Without F-35, Air Force fighter inventories will plummet below minimums in coming years as F-16s age out.

Here’s the reason why ending the F-22 production at 187 airframes was stupid- buying airplanes is the just about the cheapest part of the procurement process. And, the more you build, they cheaper they become. First, there’s the obvious benefit of economy of scale. Second, the longer a production line stays open, the greater the learning curve. Lockheed Martin actually learns to build jets faster and cheaper. Finally, it only makes sense to spread the development cost across a greater number of airframes. The Air Force recently laid out a memo saying what they’d like to see in an F-22 replacement. Do we really want to start spending another $25 billion on development costs (or, likely, much more) to replace a jet that has no peer in the world? What the Air Force needs, right now, is numbers.  Building a proven design in quantity makes sense. Gates screwed up. It’s as simple as that.
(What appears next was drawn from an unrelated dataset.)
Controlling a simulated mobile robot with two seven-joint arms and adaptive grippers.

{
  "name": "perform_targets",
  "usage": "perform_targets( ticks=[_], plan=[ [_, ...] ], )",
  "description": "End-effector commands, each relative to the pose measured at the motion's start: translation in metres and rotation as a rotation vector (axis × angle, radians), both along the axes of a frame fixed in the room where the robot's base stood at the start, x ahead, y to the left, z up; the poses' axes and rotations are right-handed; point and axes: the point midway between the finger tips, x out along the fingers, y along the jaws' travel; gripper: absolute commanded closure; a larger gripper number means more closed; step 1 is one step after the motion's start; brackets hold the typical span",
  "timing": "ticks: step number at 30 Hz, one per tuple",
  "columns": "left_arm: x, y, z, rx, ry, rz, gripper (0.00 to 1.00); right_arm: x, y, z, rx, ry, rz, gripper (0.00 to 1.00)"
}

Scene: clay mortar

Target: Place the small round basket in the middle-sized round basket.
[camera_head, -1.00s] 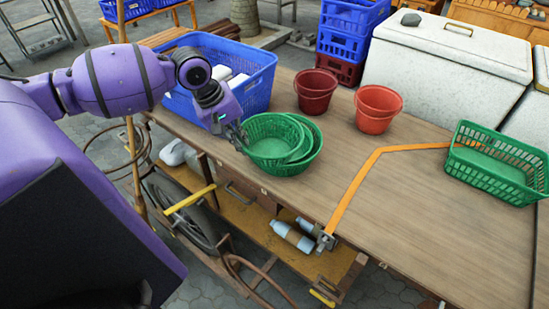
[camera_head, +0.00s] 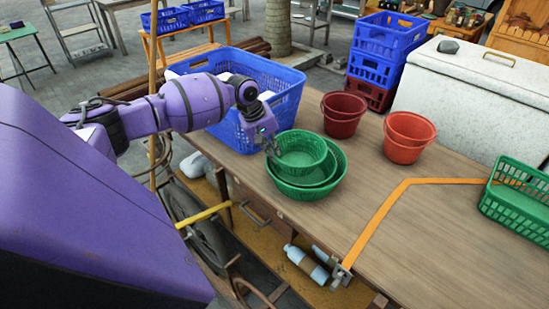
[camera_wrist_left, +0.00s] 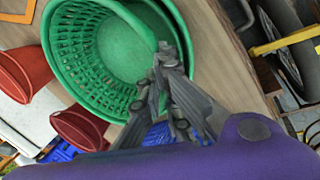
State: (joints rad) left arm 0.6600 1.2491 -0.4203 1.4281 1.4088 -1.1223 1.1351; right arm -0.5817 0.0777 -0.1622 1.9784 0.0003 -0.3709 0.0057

Thanks to War News Updates

7 thoughts on “Is the Air Force lobbying for more F-22s?”

  1. *Hey, wait a minute!* You’re using ‘common sense’, that’s not fair! It may not be fair, but it’s wise. My Dad would often roughly translate Voltair, “Common sense is not all that common.” When my Dad wanted to drive his kids crazy, not a long trip, he would always answer our questions with a, “But what if”, type comment. There would always be additional variables to muddy the water. Dad was literally a genius, IQ in the top of the top 1%. My Dad lived his whole life before the time of the home computer, early part of the 20th century. Yes, he could have been an academic, but chose to be a tradesman, he loved to work with steel as a machinist.

    SECDEF and my Dad meet just to talk about the wisdom of the approach to the F-35. Dad would first say, “Sir, are you looking for high technology, low technology or appropriate technology?”
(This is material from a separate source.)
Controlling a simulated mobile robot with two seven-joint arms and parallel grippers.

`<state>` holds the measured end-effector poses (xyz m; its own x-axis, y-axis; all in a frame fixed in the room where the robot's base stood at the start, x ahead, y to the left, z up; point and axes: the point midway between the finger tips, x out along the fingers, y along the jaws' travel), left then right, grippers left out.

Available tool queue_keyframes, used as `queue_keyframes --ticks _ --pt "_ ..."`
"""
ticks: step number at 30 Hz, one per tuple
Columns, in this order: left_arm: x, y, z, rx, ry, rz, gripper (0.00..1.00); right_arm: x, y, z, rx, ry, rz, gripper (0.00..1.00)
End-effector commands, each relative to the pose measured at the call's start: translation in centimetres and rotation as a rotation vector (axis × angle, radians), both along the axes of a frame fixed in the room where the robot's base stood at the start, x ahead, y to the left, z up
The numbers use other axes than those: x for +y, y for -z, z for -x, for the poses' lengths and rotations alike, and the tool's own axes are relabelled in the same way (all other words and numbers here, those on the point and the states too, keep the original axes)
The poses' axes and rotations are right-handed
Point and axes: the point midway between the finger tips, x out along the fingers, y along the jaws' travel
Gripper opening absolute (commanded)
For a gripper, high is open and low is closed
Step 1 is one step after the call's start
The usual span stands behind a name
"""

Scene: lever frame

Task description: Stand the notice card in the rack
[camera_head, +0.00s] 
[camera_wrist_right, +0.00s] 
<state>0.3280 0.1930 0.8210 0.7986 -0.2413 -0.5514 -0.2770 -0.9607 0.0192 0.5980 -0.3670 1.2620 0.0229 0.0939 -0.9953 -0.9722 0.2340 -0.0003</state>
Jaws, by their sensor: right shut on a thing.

    Grumpy: “Appropriate technology includes new versions of legacy technology in a platform strategy.” The F-22 is on time, let it have its time in the limelight. The F-35 is like a wine before its time and you’re going to open the bottle. By the way, we should be tracking the money spent on weapons and see who actually gets it. We’ve spent an awful lot of airframe flight time, since Desert Storm I. Question, will UAV/UCAV’s, fill the gap as we retire aircraft? This is the *big* question.

  2. I think eventually the F-35A will make a good replacement for the F-16. What it won’t do is replace the F-22 in the Air Superiority role. And there’s just no way the US can generate enough sorties with 187 airframes to meet the needs for coverage in any near peer scenario.

    And no, no UAV/UCAV will be anywhere near ready to fulfill the air superiority role for decades.

  3. Brad, I have serious doubts the 35 will be a good replecement for the 16. The 35 is only believed to be passable in an air to air role. The F-16 is better than passable. Within its envelope it is an excellent A2A platform.

    We’ll have to wait to see how things actually shake out, but the intial judgments on the JSF are not good, and the cost is utterly unacceptable unless it wildly outstrips anything we have now.

    As an aside. I flew to Albuquerque Monday and spent 3 hours next to a retired A-10 driver. He said he would have reacted violently to a proposal to transfer the Hogs to the Army. He hedge a lot on the AF attitude towards the Hog, however. We certainly agreed, totally, I might add, that Gates was quite stupid to end F-22 production.

    Interestingly, he was of the opnion that the AF would eventually be forced to train Warrant Officer pilots. I thought the AF was stupid to end the Warrant ranks back in ’59. They did it for social reasons, which is the poorest reason of all.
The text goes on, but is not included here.